Documentation for MooseFS 3.0:
Detailed documentation for MooseFS 3.0 can be found in:
MooseFS Support Status
|Major version||released||Supported version||released||Supported||until|
|MooseFS Pro 4.x||May 2019||4.49.0||Aug 2023||TBA|
|MooseFS Pro 3.x||Jun 2016||3.0.117||Feb 2023||TBA|
|MooseFS Pro 2.x||Jul 2014||–||–||Dec 31st, 2017|
|MooseFS 3.x||Jun 2016||3.0.117||Feb 2023||TBA|
|MooseFS 2.x||Jul 2014||–||–||Dec 31st, 2017|
|MooseFS 1.6.x||Dec 2009||–||–||Dec 31st, 2015|
|MooseFS 1.5.x||May 2008||–||–||Dec 31st, 2010|
– End of life (EOL)
Many people are asking us about technical aspects of setting up MooseFS instances.

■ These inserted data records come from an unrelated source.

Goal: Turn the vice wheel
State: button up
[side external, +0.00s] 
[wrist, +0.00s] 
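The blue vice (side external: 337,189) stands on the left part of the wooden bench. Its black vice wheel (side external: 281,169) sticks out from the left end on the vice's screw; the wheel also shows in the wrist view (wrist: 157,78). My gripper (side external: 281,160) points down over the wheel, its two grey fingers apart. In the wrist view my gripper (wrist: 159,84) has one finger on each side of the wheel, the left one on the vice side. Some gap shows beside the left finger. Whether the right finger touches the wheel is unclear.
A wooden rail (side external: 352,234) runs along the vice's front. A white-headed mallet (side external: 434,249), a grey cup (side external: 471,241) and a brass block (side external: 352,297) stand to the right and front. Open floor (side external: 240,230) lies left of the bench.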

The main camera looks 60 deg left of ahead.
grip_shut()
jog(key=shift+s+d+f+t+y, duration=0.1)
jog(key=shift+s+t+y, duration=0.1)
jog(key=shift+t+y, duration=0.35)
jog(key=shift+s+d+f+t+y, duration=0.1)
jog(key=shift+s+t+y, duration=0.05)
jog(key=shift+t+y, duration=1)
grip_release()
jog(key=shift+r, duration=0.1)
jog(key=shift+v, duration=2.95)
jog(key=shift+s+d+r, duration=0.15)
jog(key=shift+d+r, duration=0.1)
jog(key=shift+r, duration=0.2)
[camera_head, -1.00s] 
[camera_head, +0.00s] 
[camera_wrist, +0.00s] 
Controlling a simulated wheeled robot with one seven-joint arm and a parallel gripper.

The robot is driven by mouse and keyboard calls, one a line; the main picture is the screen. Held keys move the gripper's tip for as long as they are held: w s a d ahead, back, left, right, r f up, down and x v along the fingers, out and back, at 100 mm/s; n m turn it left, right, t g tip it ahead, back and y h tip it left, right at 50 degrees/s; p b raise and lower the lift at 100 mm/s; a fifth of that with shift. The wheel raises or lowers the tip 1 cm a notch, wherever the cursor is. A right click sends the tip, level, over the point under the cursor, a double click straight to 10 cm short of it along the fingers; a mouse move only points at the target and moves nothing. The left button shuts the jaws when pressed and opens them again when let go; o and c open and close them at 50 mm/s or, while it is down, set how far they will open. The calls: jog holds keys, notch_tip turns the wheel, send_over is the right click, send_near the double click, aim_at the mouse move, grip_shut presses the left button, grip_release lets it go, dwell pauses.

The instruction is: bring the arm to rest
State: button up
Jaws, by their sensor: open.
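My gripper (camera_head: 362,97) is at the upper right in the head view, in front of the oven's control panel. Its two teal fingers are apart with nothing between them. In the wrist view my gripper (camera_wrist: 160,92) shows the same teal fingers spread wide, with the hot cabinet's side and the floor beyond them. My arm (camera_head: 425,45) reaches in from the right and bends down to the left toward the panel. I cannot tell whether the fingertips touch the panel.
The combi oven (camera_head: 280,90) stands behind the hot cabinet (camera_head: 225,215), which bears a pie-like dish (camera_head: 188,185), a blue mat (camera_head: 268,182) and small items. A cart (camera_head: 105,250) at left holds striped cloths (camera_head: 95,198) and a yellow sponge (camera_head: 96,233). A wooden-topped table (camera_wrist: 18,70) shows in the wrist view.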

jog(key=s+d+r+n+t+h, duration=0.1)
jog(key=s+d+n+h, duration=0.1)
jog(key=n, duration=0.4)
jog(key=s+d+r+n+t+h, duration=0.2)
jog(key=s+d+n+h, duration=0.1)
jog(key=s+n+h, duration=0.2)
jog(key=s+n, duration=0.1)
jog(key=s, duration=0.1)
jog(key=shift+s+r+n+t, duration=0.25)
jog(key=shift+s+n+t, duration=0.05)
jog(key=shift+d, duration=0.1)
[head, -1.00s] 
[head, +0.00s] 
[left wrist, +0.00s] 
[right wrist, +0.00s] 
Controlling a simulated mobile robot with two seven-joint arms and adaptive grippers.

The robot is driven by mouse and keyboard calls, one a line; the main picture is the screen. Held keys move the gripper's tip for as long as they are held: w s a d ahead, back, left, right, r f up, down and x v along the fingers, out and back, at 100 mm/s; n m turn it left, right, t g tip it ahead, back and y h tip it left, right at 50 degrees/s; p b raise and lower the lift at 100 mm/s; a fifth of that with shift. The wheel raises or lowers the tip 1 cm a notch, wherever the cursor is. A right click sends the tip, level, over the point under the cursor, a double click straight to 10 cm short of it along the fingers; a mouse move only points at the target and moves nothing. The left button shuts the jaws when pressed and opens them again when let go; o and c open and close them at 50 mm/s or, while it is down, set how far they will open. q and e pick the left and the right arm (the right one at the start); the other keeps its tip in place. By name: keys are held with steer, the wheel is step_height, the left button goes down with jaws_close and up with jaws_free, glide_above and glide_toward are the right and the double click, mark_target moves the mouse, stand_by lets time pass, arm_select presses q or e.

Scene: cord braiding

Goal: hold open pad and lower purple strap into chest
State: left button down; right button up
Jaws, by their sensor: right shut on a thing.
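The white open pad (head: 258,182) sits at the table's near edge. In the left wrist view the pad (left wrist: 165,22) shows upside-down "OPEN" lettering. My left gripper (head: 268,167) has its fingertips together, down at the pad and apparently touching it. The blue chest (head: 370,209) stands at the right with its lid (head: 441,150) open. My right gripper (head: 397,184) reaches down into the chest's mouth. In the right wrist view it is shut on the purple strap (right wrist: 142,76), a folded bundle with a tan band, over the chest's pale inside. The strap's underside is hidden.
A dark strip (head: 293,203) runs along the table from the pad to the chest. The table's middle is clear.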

In order to answer these questions, we are publishing a list of best practices and hardware recommendations. Follow these to achieve best reliability of your MooseFS installation.
1. Minimum goal set to 2
In order to keep your data safe, we recommend to set the minimum goal to 2 for the whole MooseFS instance.
The goal is a number of copies of files' chunks distributed among Chunkservers. It is one of the most crucial aspects of keeping data safe.
If you have set the goal to 2, in case of a drive or a Chunkserver failure, the missing chunk copy is replicated from another copy to another chunkserver to fulfill the goal, and your data is safe.
If you have the goal set to 1, in case of such failure, the chunks that existed on a broken disk, are missing, and consequently, files that these chunks belonged to, are also missing. Having goal set to 1 will eventually lead to data loss.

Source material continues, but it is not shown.